KRG offices abroad ask host countries for help to cope with cash crisis

By Aland Mahwi

ERBIL, Kurdistan Region - The representative offices of the Kurdistan region abroad will directly ask host countries for financial and military aid, to help Erbil cope with a sea of refugees and an ongoing war with ISIS, amid a dramatic decline in oil prices over the past year.

“We have been instructed (by Erbil) to ask all the countries where we have offices for both military and financial assistance,” the Kurdistan Regional Government´s (KRG) representative to Iran, Nazim Dabagh, told Rudaw.

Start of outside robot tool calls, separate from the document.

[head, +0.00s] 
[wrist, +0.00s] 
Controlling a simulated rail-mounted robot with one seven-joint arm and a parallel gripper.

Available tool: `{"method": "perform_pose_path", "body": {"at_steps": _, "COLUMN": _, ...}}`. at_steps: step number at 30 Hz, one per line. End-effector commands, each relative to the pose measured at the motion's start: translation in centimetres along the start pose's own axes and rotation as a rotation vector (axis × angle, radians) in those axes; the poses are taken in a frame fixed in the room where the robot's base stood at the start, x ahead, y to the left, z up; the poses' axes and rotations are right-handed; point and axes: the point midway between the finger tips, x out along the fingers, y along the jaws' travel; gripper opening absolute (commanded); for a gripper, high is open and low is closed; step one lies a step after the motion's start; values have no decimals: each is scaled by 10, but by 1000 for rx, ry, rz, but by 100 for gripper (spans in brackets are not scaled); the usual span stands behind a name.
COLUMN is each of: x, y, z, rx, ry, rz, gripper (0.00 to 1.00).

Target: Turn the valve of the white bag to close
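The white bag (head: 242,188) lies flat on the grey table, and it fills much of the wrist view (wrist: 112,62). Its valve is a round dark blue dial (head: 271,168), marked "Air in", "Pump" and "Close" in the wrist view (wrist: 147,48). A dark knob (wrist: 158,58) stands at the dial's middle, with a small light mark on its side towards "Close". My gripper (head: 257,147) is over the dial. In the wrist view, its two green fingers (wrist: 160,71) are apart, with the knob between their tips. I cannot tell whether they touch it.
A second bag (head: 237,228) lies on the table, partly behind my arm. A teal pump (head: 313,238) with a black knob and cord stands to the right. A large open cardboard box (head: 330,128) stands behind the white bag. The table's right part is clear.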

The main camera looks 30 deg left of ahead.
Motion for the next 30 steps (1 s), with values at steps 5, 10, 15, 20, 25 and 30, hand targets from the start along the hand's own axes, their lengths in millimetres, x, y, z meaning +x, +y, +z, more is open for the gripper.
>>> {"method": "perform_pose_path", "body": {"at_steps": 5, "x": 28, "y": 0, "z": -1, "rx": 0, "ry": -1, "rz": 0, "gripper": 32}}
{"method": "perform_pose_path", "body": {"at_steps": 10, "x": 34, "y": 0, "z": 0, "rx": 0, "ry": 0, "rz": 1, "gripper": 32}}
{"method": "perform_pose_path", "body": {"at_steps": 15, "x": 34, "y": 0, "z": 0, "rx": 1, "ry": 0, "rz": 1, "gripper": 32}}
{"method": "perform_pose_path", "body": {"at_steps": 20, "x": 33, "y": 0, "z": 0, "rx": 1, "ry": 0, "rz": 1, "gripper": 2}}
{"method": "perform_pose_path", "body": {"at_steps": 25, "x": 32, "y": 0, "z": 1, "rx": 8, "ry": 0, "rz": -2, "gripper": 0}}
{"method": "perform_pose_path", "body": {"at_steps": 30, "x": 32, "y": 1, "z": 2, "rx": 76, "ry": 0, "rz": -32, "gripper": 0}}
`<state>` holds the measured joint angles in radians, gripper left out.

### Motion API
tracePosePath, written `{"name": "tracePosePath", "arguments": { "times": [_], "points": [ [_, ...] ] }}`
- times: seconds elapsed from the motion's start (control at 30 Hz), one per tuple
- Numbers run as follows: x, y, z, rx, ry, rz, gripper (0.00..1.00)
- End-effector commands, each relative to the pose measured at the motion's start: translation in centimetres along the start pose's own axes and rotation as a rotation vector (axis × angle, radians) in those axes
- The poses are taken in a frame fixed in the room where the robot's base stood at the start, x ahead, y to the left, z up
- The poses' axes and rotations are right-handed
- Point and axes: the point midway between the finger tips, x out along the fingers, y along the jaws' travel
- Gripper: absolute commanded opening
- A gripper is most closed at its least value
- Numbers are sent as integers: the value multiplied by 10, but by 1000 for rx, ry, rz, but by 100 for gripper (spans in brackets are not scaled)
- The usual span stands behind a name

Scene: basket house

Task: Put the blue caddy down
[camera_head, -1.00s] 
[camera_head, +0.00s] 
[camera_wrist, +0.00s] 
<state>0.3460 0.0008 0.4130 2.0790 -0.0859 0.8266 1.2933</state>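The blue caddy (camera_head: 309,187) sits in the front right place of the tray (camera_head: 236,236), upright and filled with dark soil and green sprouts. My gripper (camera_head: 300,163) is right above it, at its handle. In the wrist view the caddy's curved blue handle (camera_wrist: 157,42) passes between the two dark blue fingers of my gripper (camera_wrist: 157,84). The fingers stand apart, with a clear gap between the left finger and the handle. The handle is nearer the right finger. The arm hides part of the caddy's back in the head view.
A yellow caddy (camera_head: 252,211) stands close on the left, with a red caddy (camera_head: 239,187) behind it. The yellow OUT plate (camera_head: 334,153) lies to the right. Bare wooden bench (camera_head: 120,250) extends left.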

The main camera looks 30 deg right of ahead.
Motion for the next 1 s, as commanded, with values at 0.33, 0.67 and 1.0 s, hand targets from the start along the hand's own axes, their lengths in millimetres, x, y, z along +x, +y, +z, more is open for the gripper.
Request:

Dabagh said the falling oil revenues, coupled with the refugee crisis, had severely impacted the KRG budget, which is likely to shrink even further during 2016.

One Kurdish official told Rudaw Friday that the KRG would stop exporting oil if the prices dropped below $15.

“We will not just ask for ammunition and guns but also for economic means for the Peshmerga who need to support their own families as well,” Dabagh added.

Around 100,000 Peshmerga soldiers are patrolling the 1,300-kilometer long border area against ISIS, at a monthly cost of around $300 million, the KRG has said.

A Kurdish delegation visited Washington earlier this month to call on US officials to assist Kurdistan through the dire economic crisis that has hit the country.  

Similar meetings have taken place in the UK, where KRG representatives have had meetings with the UK Foreign Office.

The KRG has 14 offices abroad, including in Moscow, Stockholm, Berlin, Paris, Washington and a range of other capitals.